Problem details
The entries below should be transcribed in their entirety, exactly as written.

[Rows from a robot dataset]
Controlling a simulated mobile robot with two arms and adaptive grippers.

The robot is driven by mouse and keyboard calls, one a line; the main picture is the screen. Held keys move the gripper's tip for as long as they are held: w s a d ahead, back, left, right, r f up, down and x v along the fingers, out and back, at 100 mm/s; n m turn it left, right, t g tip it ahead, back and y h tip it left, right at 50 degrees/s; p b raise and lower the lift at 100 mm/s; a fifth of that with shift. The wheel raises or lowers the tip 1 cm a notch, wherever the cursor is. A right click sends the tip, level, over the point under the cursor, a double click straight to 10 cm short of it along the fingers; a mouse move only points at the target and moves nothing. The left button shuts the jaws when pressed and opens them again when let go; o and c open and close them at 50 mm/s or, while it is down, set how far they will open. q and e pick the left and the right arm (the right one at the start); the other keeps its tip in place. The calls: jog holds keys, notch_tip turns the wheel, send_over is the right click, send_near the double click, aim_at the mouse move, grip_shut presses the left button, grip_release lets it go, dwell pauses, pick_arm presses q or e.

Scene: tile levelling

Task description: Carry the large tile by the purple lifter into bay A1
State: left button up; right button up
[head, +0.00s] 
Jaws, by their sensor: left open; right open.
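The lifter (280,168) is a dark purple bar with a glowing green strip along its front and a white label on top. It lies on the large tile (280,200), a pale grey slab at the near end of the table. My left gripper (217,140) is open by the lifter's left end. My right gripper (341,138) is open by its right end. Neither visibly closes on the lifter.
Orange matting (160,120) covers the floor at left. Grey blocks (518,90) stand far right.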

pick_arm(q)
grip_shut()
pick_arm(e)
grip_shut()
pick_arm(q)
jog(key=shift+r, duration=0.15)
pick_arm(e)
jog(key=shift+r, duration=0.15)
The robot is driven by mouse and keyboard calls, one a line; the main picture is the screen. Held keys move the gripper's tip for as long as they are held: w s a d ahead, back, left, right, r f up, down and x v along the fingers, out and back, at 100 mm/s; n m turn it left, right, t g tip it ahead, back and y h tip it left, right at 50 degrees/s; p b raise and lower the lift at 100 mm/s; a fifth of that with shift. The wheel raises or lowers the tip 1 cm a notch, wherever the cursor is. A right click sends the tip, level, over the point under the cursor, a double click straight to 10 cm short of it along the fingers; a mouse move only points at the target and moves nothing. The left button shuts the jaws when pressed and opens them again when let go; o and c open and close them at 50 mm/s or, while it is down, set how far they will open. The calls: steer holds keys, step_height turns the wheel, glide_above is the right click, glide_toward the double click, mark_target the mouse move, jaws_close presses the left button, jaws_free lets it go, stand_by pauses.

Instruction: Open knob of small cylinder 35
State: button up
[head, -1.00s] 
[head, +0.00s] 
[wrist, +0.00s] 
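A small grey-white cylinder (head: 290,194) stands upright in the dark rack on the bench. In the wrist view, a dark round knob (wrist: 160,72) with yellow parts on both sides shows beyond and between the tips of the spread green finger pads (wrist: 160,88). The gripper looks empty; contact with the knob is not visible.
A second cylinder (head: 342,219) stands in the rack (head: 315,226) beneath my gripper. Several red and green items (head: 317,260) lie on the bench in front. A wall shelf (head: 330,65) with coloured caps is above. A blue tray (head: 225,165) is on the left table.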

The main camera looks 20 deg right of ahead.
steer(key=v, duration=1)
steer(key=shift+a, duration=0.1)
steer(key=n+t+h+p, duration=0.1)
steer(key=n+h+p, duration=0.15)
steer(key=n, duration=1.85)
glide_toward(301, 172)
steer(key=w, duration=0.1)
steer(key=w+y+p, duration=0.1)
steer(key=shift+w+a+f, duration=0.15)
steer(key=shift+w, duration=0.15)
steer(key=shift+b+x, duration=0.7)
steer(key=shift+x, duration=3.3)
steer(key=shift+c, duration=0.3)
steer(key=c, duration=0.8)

Written response
Controlling a simulated mobile robot with two arms and adaptive grippers.

The robot is driven by mouse and keyboard calls, one a line; the main picture is the screen. Held keys move the gripper's tip for as long as they are held: w s a d ahead, back, left, right, r f up, down and x v along the fingers, out and back, at 100 mm/s; n m turn it left, right, t g tip it ahead, back and y h tip it left, right at 50 degrees/s; p b raise and lower the lift at 100 mm/s; a fifth of that with shift. The wheel raises or lowers the tip 1 cm a notch, wherever the cursor is. A right click sends the tip, level, over the point under the cursor, a double click straight to 10 cm short of it along the fingers; a mouse move only points at the target and moves nothing. The left button shuts the jaws when pressed and opens them again when let go; o and c open and close them at 50 mm/s or, while it is down, set how far they will open. q and e pick the left and the right arm (the right one at the start); the other keeps its tip in place. The calls: jog holds keys, notch_tip turns the wheel, send_over is the right click, send_near the double click, aim_at the mouse move, grip_shut presses the left button, grip_release lets it go, dwell pauses, pick_arm presses q or e.

Scene: tile levelling

Task description: Carry the large tile by the purple lifter into bay A1
State: left button up; right button up
[head, +0.00s] 
Jaws, by their sensor: left open; right open.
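The lifter (280,168) is a dark purple bar with a glowing green strip along its front and a white label on top. It lies on the large tile (280,200), a pale grey slab at the near end of the table. My left gripper (217,140) is open by the lifter's left end. My right gripper (341,138) is open by its right end. Neither visibly closes on the lifter.
Orange matting (160,120) covers the floor at left. Grey blocks (518,90) stand far right.

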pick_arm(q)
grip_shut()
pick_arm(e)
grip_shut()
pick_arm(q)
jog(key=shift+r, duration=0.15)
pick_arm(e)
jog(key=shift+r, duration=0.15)
The robot is driven by mouse and keyboard calls, one a line; the main picture is the screen. Held keys move the gripper's tip for as long as they are held: w s a d ahead, back, left, right, r f up, down and x v along the fingers, out and back, at 100 mm/s; n m turn it left, right, t g tip it ahead, back and y h tip it left, right at 50 degrees/s; p b raise and lower the lift at 100 mm/s; a fifth of that with shift. The wheel raises or lowers the tip 1 cm a notch, wherever the cursor is. A right click sends the tip, level, over the point under the cursor, a double click straight to 10 cm short of it along the fingers; a mouse move only points at the target and moves nothing. The left button shuts the jaws when pressed and opens them again when let go; o and c open and close them at 50 mm/s or, while it is down, set how far they will open. The calls: steer holds keys, step_height turns the wheel, glide_above is the right click, glide_toward the double click, mark_target the mouse move, jaws_close presses the left button, jaws_free lets it go, stand_by pauses.

Instruction: Open knob of small cylinder 35
State: button up
[head, -1.00s] 
[head, +0.00s] 
[wrist, +0.00s] 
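A small grey-white cylinder (head: 290,194) stands upright in the dark rack on the bench. In the wrist view, a dark round knob (wrist: 160,72) with yellow parts on both sides shows beyond and between the tips of the spread green finger pads (wrist: 160,88). The gripper looks empty; contact with the knob is not visible.
A second cylinder (head: 342,219) stands in the rack (head: 315,226) beneath my gripper. Several red and green items (head: 317,260) lie on the bench in front. A wall shelf (head: 330,65) with coloured caps is above. A blue tray (head: 225,165) is on the left table.

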The main camera looks 20 deg right of ahead.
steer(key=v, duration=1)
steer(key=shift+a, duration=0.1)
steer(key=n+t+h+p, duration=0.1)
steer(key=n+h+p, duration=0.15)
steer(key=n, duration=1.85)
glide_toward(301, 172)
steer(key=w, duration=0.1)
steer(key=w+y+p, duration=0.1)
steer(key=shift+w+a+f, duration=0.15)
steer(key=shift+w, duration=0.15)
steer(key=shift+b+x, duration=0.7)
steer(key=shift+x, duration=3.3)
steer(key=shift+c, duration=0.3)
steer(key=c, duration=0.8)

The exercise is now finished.